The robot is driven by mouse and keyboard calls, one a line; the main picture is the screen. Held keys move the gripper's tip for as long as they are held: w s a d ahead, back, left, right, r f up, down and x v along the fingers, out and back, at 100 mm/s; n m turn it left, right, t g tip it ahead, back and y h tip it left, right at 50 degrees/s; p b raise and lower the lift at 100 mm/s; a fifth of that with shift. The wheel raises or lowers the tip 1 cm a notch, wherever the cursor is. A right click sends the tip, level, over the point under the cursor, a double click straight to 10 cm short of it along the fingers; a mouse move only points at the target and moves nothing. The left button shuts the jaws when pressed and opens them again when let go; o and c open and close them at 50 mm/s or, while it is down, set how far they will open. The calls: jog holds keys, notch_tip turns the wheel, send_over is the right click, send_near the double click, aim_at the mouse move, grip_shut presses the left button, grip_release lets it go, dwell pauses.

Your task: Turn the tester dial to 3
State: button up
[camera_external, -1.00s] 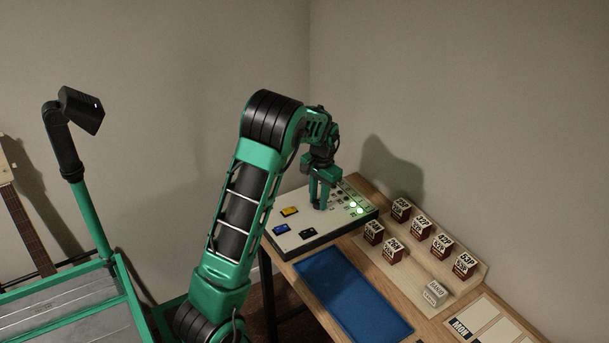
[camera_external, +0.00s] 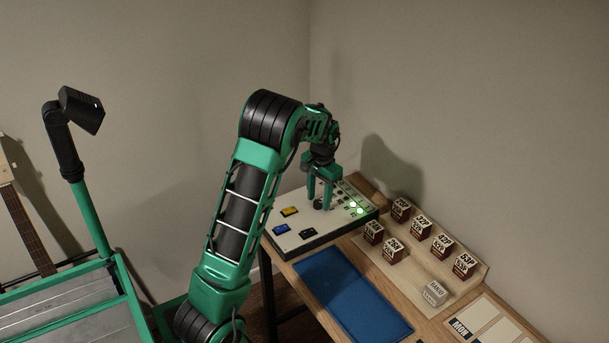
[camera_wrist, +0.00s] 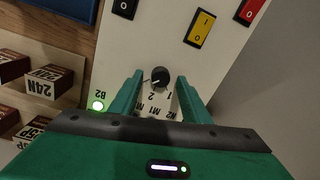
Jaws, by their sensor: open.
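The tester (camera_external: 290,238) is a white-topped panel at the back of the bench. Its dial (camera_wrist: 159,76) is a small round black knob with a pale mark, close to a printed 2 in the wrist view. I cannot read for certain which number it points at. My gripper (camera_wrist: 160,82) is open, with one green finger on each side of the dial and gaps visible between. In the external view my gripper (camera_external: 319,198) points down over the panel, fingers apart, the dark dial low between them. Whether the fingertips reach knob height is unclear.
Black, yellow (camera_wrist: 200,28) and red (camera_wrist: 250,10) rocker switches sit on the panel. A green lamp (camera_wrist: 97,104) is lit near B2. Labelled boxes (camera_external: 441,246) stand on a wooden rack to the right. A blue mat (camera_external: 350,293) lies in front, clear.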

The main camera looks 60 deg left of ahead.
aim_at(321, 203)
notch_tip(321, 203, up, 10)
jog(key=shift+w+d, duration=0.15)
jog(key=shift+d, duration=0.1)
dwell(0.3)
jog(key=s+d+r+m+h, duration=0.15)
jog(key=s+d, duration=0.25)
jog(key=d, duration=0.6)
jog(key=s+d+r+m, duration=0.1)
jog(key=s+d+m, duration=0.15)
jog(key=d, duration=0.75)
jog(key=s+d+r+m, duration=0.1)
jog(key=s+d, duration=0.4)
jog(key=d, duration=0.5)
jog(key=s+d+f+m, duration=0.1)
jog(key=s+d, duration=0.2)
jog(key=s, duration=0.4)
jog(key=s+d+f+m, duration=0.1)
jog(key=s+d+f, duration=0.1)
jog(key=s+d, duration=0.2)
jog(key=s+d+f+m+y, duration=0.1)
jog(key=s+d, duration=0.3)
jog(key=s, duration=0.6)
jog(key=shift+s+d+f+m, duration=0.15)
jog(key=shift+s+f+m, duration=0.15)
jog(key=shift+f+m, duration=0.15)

+===+

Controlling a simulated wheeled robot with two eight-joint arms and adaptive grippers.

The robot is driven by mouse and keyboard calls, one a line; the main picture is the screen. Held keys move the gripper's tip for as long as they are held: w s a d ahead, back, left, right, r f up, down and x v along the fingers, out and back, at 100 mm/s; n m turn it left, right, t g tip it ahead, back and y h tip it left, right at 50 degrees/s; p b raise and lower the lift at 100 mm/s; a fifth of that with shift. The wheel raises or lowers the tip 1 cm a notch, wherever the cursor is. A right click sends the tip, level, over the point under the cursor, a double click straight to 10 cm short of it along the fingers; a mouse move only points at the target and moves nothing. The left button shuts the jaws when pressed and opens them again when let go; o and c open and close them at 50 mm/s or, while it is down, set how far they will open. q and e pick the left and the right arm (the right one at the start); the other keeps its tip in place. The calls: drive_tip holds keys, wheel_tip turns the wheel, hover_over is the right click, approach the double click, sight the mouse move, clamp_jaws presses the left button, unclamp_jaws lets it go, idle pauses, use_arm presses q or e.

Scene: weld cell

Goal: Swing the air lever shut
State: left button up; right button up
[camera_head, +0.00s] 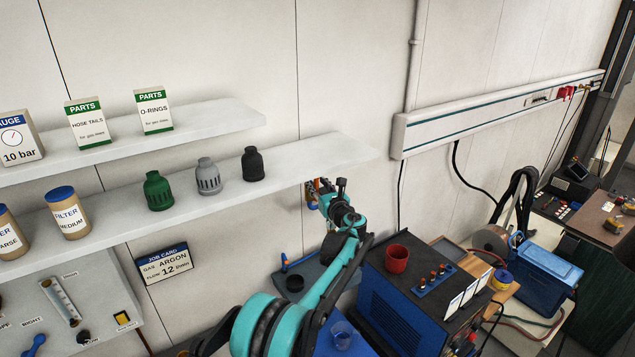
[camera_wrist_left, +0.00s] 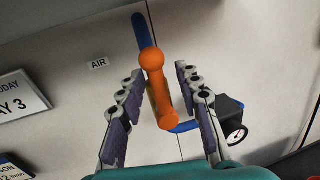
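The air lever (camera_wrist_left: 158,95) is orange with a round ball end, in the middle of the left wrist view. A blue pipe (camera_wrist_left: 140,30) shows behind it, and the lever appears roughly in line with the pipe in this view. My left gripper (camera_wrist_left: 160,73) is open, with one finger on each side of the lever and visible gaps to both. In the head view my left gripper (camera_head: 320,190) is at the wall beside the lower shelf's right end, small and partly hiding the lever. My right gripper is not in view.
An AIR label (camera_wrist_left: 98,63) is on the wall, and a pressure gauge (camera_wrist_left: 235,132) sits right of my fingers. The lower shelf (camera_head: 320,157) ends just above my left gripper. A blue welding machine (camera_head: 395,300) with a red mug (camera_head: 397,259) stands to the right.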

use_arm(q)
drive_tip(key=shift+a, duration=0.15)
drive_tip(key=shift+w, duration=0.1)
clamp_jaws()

+===+

■ REQUIREMENTS ■
Pull out all lines from the entries above that include the word "State".

■ THE RESULT ■
State: button up
State: left button up; right button up

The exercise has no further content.